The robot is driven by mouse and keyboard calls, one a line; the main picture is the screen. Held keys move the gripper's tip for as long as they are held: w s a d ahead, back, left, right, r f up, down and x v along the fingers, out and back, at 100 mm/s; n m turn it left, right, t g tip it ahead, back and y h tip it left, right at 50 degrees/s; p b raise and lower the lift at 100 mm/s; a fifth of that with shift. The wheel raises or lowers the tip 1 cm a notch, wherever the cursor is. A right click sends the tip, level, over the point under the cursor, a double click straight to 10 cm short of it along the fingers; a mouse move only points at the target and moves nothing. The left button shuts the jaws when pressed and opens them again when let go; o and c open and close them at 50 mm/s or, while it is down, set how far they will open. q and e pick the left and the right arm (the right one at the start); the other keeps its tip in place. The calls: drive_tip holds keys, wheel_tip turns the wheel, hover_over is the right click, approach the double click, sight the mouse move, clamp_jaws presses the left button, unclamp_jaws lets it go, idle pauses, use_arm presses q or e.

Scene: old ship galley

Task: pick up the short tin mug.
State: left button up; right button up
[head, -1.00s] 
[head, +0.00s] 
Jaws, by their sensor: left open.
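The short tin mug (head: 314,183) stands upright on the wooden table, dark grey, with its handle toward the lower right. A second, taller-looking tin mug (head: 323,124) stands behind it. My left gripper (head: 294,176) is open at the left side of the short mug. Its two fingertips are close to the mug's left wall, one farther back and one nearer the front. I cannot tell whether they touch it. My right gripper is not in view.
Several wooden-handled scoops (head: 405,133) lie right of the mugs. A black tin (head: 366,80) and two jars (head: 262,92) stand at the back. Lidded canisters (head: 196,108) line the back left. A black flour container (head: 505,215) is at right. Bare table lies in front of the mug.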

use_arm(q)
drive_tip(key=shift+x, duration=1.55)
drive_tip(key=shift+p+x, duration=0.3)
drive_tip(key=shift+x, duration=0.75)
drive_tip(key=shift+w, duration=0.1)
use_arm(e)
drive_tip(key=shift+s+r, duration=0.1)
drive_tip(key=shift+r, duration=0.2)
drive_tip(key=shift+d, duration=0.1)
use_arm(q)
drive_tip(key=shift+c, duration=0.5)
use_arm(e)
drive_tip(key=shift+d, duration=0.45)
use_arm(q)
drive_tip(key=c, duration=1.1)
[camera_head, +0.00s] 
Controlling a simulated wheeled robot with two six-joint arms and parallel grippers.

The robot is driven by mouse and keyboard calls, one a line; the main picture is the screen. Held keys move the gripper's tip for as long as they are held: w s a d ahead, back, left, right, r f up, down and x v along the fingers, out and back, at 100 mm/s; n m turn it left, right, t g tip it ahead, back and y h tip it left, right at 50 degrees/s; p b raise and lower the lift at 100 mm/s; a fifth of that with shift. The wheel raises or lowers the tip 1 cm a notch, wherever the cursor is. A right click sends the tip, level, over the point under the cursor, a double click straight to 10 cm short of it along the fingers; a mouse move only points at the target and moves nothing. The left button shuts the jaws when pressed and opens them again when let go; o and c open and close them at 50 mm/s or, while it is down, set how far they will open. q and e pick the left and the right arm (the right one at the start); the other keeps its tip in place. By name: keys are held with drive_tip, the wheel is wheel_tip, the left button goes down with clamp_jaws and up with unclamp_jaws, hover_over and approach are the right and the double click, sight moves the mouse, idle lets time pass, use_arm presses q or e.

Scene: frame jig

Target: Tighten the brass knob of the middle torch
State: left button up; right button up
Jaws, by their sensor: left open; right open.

□ □ □ □

Task prompt: Using the data above, restate word for word the lines from its opening line through the line that contains "[head, +0.00s]", and no more.

Solution to the exercise:
The robot is driven by mouse and keyboard calls, one a line; the main picture is the screen. Held keys move the gripper's tip for as long as they are held: w s a d ahead, back, left, right, r f up, down and x v along the fingers, out and back, at 100 mm/s; n m turn it left, right, t g tip it ahead, back and y h tip it left, right at 50 degrees/s; p b raise and lower the lift at 100 mm/s; a fifth of that with shift. The wheel raises or lowers the tip 1 cm a notch, wherever the cursor is. A right click sends the tip, level, over the point under the cursor, a double click straight to 10 cm short of it along the fingers; a mouse move only points at the target and moves nothing. The left button shuts the jaws when pressed and opens them again when let go; o and c open and close them at 50 mm/s or, while it is down, set how far they will open. q and e pick the left and the right arm (the right one at the start); the other keeps its tip in place. The calls: drive_tip holds keys, wheel_tip turns the wheel, hover_over is the right click, approach the double click, sight the mouse move, clamp_jaws presses the left button, unclamp_jaws lets it go, idle pauses, use_arm presses q or e.

Scene: old ship galley

Task: pick up the short tin mug.
State: left button up; right button up
[head, -1.00s] 
[head, +0.00s] 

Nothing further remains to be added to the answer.